Date of Award

Fall 12-7-2012

Degree Type

Dissertation

Degree Name

Doctor of Philosophy (PhD)

Department

Communication

First Advisor

Dr. Alessandra Raengo

Second Advisor

Dr. Jennifer Barker

Third Advisor

Dr. Eddie Chambers

Fourth Advisor

Dr. Angelo Restivo

Fifth Advisor

Dr. Greg Smith

Abstract

In recent years, film, art, new media, and music video works created by black makers have demonstrated an increasingly “post-black” impulse. The term “post-black” was originally coined in response to innovative practices and works created by a generation of black artists who were shaped by hip-hop culture and Afro-modernist thinking. I use the term as a theoretical tool to discuss what lies beyond the racial character of a work, image, or body. Using a post-black theoretical methodology I examine a range of works by black filmmakers Kathleen Collins Prettyman and Lee Daniels, visual artists Wangechi Mutu and Jean-Michel Basquiat, new media artist Nettrice Gaskins, and music video works of hip-hop artists and performer Erykah Badu.

I discuss how black artists and filmmakers have moved through Darby English’s notion of “black representational space” as a sphere where bodies and works are beholden to specific historical and aesthetic expectations and limitations. I posit that black representational space has been challenged by what I describe as “metaphysical space” where bodies produce a new set of possibilities as procreative, fluid, liberated, and otherworldly forces. These bodies are neither positive nor negative; instead they occupy the in-between spaces between life and death, time and space, digital and analog, interiority and exteriority, vulnerability and empowerment. Post-black visual culture displays the capacities of black bodies as creative forces that shape how we see and experience visual culture.

My methodology employs textual analysis of visual objects that articulate a post-black impulse, paying close attention to how these works compel viewers to see other dimensions of experience.

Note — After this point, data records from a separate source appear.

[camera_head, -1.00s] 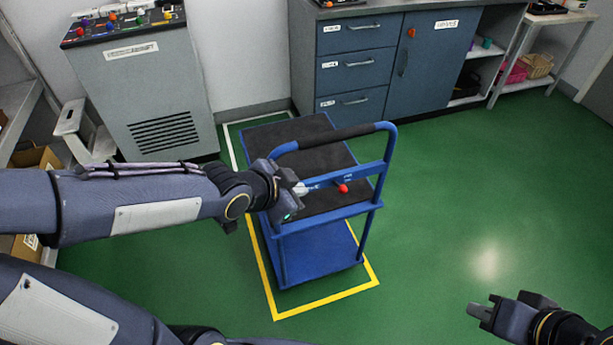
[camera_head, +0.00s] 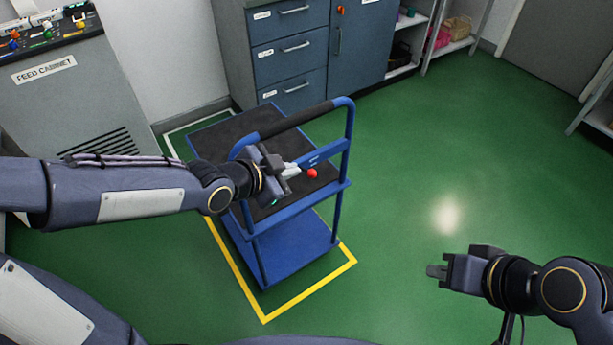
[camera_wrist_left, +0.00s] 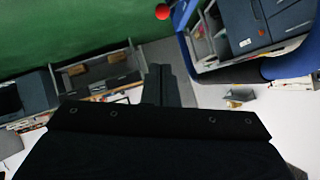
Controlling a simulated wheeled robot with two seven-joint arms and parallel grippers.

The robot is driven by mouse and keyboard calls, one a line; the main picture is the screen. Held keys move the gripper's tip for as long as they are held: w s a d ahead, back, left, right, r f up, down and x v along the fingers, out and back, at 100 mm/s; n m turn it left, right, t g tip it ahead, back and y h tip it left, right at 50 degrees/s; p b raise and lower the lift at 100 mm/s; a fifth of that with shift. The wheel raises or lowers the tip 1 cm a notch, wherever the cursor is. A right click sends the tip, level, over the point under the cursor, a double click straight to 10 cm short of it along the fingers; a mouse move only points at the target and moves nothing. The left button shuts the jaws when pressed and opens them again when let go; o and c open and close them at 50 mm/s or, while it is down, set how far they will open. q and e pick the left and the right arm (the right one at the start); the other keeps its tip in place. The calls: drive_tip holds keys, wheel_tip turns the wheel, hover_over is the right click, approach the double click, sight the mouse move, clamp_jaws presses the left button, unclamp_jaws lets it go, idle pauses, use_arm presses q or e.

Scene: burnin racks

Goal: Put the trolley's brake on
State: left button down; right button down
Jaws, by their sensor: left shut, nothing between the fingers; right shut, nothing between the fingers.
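The blue trolley (camera_head: 290,251) stands on the green floor, with a dark top deck (camera_head: 225,134) and a push handle (camera_head: 300,118) with a dark grip. A lever with a red knob (camera_head: 312,173) sits on the handle frame's crossbar; the red knob also shows at the top of the left wrist view (camera_wrist_left: 163,12). My left gripper (camera_head: 294,170) is shut and empty, just left of the red knob at the handle frame. Whether it touches the lever I cannot tell. My right gripper (camera_head: 434,271) is shut and empty over the floor, to the right of the trolley.
Yellow floor lines (camera_head: 310,290) run around the trolley's near side. A feed cabinet (camera_head: 60,100) stands at the back left, blue drawers (camera_head: 291,52) at the back. The green floor on the right (camera_head: 450,170) is clear.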

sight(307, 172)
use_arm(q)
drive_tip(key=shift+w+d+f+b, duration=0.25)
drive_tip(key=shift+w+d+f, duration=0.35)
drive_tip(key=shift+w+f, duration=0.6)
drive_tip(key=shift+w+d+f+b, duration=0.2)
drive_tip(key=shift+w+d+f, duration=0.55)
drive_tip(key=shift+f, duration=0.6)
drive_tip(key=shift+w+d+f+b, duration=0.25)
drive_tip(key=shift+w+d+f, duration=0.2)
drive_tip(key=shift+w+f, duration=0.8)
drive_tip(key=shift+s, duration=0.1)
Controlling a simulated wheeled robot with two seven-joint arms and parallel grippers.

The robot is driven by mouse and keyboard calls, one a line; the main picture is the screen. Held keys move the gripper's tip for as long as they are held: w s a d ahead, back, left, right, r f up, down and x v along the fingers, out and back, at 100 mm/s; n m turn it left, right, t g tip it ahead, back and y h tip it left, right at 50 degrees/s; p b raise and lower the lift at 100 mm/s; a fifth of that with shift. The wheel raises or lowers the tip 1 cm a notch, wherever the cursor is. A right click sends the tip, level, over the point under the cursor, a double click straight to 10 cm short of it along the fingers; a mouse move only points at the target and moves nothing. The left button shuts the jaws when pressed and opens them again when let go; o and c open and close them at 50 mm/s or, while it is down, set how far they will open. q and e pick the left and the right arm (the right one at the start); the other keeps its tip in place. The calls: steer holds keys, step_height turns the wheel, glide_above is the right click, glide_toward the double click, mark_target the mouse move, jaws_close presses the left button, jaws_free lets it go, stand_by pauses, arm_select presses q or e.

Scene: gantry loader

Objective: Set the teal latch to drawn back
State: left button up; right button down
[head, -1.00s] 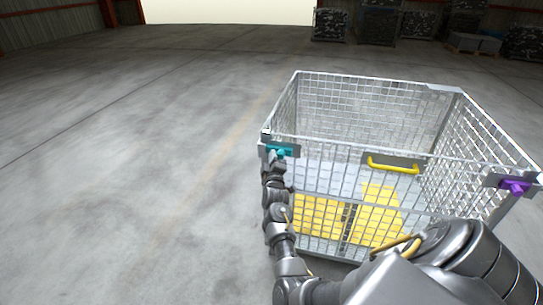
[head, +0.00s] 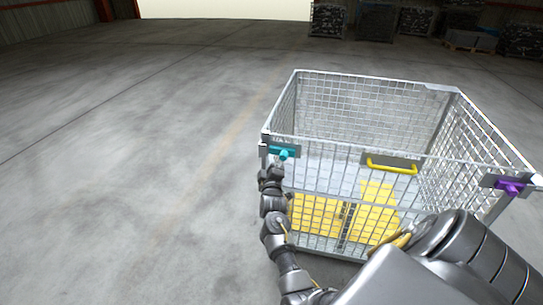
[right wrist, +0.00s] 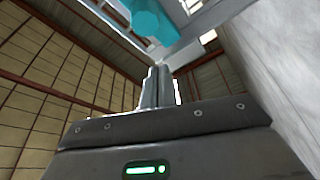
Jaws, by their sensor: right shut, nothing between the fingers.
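The teal latch (head: 284,153) sits on a grey plate at the near left top corner of the wire cage. Its bar lies level and its rounded knob faces me. The latch also shows large at the top of the right wrist view (right wrist: 152,22). My right gripper (head: 272,166) is just below and left of the latch knob. In the right wrist view my right gripper (right wrist: 157,78) has its two fingers together with nothing between them, and a gap shows between the tips and the latch. My left gripper is not in view.
The wire cage (head: 340,146) has a yellow handle (head: 392,167) on its front and a purple latch (head: 510,187) at its right corner. Yellow and pale panels show inside it. The concrete floor (head: 130,170) to the left is clear. Stacked crates stand far back.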

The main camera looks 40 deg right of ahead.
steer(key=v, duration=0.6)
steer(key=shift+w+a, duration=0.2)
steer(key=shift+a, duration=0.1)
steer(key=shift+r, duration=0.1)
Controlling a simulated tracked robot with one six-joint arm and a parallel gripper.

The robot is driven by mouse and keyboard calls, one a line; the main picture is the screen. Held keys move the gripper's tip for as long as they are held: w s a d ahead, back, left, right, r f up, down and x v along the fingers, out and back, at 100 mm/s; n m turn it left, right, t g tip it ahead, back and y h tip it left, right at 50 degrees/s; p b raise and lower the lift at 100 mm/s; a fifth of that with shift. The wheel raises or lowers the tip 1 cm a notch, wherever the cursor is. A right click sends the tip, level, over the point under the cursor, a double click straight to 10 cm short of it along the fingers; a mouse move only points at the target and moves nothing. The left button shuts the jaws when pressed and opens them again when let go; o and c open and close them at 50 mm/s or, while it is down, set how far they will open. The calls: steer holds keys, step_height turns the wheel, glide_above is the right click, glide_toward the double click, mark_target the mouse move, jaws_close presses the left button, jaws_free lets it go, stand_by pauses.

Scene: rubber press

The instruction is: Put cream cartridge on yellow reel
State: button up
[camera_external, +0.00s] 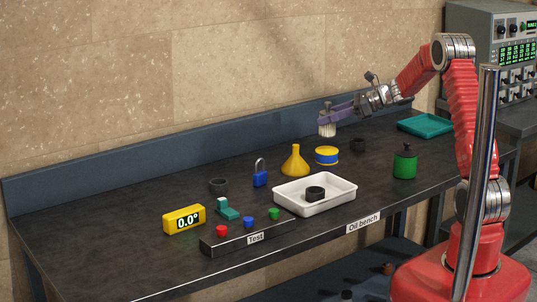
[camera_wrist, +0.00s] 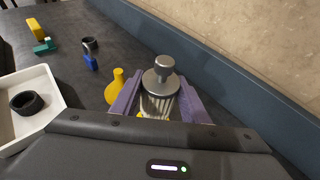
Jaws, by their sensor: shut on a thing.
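My gripper (camera_external: 335,110) is shut on the cream cartridge (camera_external: 327,129), a pleated cylinder with a grey metal cap and knob. It hangs roughly upright between my purple fingers, in the air above the bench. The wrist view shows the cartridge (camera_wrist: 161,78) from above, its pleated side between the fingers. The yellow reel (camera_external: 327,156), with a blue band round its middle, stands on the bench below the cartridge in the external view, clearly apart from it. In the wrist view the reel is mostly hidden behind the cartridge and my gripper; small yellow bits show there.
A yellow funnel (camera_external: 295,162) stands just left of the reel, and a black ring (camera_external: 358,145) lies to its right. A white tray (camera_external: 335,204) with a black ring is in front. A green canister (camera_external: 404,165) stands at right. A blue padlock (camera_external: 260,175) is farther left.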

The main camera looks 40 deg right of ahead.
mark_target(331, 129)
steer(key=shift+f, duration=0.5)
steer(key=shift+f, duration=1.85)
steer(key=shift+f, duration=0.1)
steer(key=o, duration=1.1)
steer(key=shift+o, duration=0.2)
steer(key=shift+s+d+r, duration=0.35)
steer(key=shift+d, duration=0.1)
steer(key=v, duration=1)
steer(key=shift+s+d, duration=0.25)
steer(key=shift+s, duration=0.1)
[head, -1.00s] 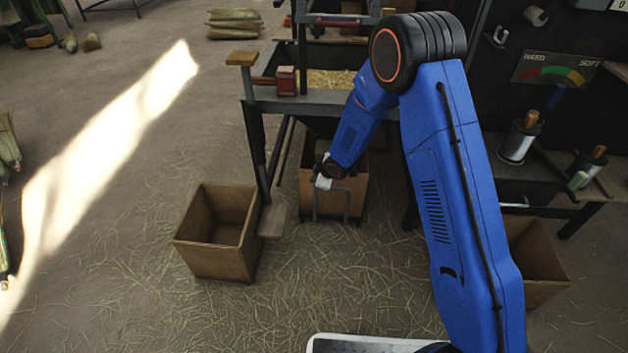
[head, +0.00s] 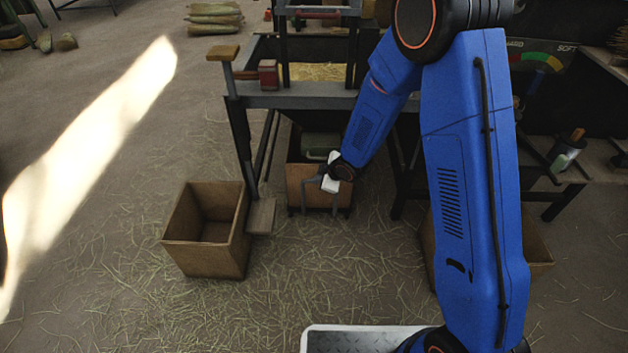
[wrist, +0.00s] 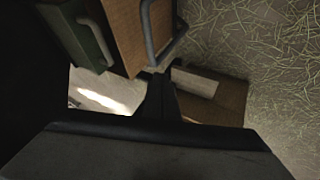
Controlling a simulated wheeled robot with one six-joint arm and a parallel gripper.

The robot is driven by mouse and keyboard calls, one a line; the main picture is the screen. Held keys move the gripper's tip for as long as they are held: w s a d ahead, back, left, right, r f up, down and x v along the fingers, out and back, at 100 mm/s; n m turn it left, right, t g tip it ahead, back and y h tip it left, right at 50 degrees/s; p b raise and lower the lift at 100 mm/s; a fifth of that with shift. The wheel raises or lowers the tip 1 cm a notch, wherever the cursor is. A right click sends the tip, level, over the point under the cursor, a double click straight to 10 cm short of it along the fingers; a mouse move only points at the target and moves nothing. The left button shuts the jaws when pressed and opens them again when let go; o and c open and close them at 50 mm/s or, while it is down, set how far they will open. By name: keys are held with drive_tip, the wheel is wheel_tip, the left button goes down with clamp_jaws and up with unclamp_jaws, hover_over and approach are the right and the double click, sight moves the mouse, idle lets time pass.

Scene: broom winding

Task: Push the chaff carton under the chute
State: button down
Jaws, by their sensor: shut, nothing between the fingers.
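A brown carton (head: 298,181) with a grey bar handle on its front stands under the bench, with a green box-shaped thing (head: 320,144) in its top. It also shows in the wrist view (wrist: 122,25), handle toward the upper middle. An open, empty-looking brown carton (head: 203,235) stands on the floor left of the bench. Another carton (head: 538,248) is partly hidden behind my arm. I cannot tell which is the chaff carton. My gripper (head: 324,178) is shut and empty, in front of the handled carton by its handle. The wrist view shows its dark fingers (wrist: 158,88) close to it; contact is unclear.
The dark bench (head: 290,98) stands over the handled carton, with legs beside it. A small pedal-like plate (head: 261,216) sits right of the open carton. A spool (head: 566,151) stands at right.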

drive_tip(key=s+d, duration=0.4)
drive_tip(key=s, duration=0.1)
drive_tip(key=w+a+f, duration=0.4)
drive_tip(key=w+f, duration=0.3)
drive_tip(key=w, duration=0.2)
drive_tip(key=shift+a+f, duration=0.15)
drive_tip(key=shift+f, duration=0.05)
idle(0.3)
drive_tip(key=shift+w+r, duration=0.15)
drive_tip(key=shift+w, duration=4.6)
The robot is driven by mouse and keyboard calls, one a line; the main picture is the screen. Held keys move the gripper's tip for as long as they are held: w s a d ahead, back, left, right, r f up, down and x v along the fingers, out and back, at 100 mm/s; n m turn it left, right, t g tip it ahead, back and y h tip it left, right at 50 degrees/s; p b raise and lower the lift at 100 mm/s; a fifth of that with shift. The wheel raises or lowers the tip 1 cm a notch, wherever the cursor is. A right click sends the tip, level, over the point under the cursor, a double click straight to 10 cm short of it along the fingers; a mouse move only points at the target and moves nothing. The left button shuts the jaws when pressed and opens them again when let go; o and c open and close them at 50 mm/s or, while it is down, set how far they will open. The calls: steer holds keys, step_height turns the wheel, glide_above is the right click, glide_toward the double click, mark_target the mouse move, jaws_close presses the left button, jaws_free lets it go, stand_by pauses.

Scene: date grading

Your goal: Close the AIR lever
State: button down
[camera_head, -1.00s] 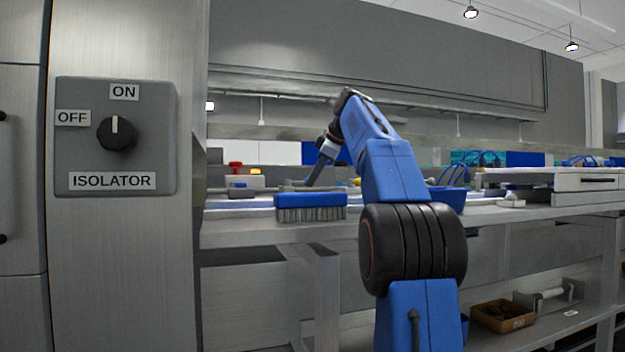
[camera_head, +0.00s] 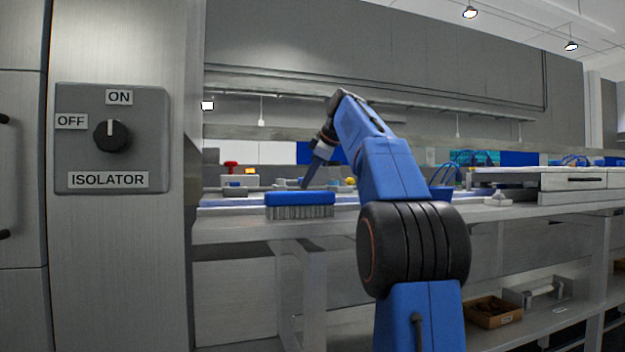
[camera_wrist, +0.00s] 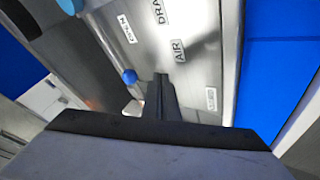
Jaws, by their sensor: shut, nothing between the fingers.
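A plate label reading AIR (camera_wrist: 179,50) shows in the wrist view, on a shiny metal panel (camera_wrist: 200,75). A blue round knob (camera_wrist: 129,76) lies just left of my fingers and looks like a lever's end; its shaft is not clearly seen. My gripper (camera_wrist: 161,82) is shut and empty, its dark fingers pointing at the panel just below the AIR label. Whether a fingertip touches the knob or panel I cannot tell. In the head view my gripper (camera_head: 307,182) is small and low over the bench, behind the brush; the lever cannot be made out there.
More labels, one starting DRA (camera_wrist: 158,10), sit on the panel. A second blue knob (camera_wrist: 70,4) is at the top left. In the head view, a blue brush (camera_head: 300,200) lies at the bench's front edge (camera_head: 390,222), and an ISOLATOR switch (camera_head: 112,136) is at left.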

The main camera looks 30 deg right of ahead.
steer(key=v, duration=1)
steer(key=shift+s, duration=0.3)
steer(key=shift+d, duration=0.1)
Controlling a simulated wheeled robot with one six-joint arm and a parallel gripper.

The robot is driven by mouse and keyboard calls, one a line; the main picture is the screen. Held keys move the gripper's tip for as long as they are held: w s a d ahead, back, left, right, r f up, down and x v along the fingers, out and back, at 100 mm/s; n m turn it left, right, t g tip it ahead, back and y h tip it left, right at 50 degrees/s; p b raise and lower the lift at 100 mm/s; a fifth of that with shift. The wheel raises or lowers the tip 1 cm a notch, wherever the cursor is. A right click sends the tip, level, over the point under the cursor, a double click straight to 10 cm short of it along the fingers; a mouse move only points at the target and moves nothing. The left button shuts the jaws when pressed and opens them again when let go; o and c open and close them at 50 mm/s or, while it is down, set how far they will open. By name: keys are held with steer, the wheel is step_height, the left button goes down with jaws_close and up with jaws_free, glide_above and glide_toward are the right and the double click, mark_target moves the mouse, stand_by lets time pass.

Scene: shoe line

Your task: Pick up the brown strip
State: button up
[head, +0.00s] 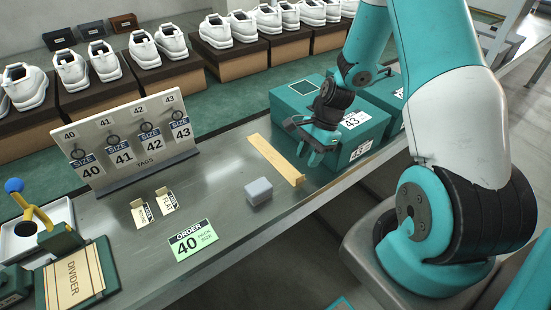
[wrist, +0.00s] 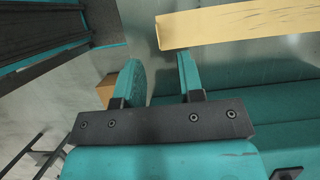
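A light brown, flat strip (head: 275,160) lies on the grey worktop, to the left of the teal boxes. It also shows in the wrist view (wrist: 235,25), across the top right beyond the fingers. My gripper (head: 301,142) is above the worktop, just right of the strip and in front of the teal box. In the wrist view its two teal fingers (wrist: 158,68) are apart with nothing between them. The strip's left end in the wrist view lies ahead of the fingers, apart from them.
Teal shoe boxes (head: 335,118) marked 43 stand close to my gripper. A small grey block (head: 259,191) lies near the strip. A size tag stand (head: 130,145), a green order card (head: 193,240) and a divider holder (head: 78,280) are on the left. White shoes line the back.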

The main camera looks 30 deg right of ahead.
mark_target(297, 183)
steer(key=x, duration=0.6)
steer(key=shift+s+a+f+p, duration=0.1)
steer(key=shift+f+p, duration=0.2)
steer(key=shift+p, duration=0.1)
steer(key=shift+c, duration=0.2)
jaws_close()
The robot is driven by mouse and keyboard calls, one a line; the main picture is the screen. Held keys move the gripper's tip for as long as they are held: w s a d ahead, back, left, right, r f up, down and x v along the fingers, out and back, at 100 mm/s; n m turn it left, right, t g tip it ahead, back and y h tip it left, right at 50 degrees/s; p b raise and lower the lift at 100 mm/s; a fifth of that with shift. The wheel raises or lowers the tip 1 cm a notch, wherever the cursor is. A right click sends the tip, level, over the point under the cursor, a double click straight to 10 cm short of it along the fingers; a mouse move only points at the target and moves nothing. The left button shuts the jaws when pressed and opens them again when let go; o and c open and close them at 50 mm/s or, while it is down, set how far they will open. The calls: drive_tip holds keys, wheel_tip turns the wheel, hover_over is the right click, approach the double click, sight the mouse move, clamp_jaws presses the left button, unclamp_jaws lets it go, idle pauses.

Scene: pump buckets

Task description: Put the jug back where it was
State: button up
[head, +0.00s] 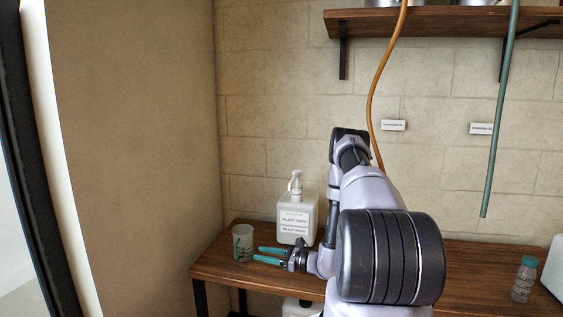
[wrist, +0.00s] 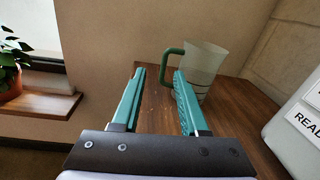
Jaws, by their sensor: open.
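The jug (head: 242,243) is a pale translucent cup with a green handle. It stands upright on the wooden counter near its left end. In the wrist view the jug (wrist: 207,62) is ahead, with its handle pointing left. My gripper (head: 258,254) is open, its teal fingers level and pointing left, with the tips close to the jug. In the wrist view my gripper (wrist: 159,75) shows the handle in the gap between the fingertips, nearer the right one. The right finger hides the jug's lower left part. I cannot tell whether the fingers touch it.
A small teal-capped bottle (head: 524,280) is at the far right. An orange hose (head: 375,90) and a green hose (head: 499,110) hang from above. A potted plant (wrist: 10,65) sits by the window.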

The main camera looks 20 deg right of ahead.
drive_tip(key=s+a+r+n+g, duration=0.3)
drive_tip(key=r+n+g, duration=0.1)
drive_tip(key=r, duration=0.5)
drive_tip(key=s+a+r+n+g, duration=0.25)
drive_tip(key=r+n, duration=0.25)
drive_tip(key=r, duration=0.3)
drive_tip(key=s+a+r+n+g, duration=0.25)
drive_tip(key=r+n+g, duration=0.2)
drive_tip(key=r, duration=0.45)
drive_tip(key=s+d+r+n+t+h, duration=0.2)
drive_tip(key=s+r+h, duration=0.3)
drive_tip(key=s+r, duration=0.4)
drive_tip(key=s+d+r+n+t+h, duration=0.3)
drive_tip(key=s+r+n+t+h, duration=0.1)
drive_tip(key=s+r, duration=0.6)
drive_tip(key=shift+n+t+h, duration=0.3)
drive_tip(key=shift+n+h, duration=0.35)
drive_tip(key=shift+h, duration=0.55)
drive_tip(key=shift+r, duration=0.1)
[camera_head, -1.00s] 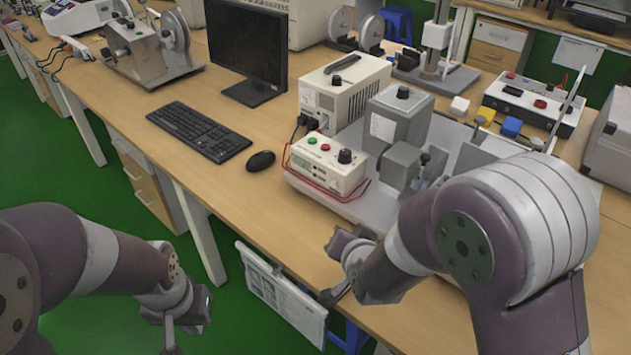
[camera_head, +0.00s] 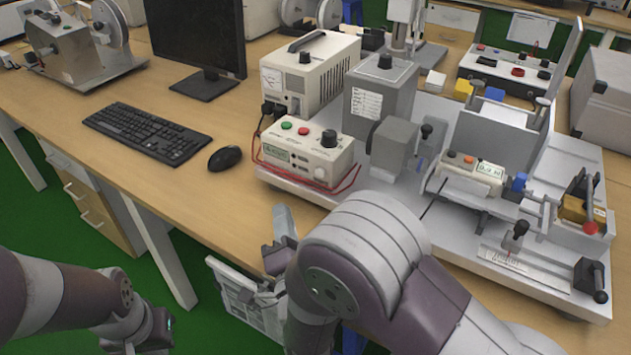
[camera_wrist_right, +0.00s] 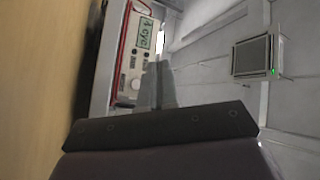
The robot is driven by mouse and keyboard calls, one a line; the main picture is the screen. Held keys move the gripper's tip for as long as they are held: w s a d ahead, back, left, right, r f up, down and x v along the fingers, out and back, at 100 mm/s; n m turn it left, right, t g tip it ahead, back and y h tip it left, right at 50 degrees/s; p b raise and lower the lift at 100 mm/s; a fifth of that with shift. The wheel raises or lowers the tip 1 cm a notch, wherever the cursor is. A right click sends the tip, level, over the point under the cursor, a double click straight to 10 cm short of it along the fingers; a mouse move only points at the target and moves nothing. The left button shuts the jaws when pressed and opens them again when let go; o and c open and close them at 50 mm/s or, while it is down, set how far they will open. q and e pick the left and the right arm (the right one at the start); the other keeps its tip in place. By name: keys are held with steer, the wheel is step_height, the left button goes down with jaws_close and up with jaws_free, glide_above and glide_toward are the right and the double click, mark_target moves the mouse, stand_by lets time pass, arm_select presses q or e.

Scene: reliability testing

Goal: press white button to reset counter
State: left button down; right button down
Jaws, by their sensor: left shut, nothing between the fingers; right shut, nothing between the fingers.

In three chapters I draw from theoretical work in race and visuality, affect theory, phenomenology, and interiority from the likes of Charles Johnson, Frantz Fanon, Elena del Río, Sara Ahmed, Saidiya Hartman, and Elizabeth Alexander. This study aims to create an interdisciplinary analysis that charts new directions for exploring and re-imaging black bodies as subjects and objects of endless knowledge and creative potential.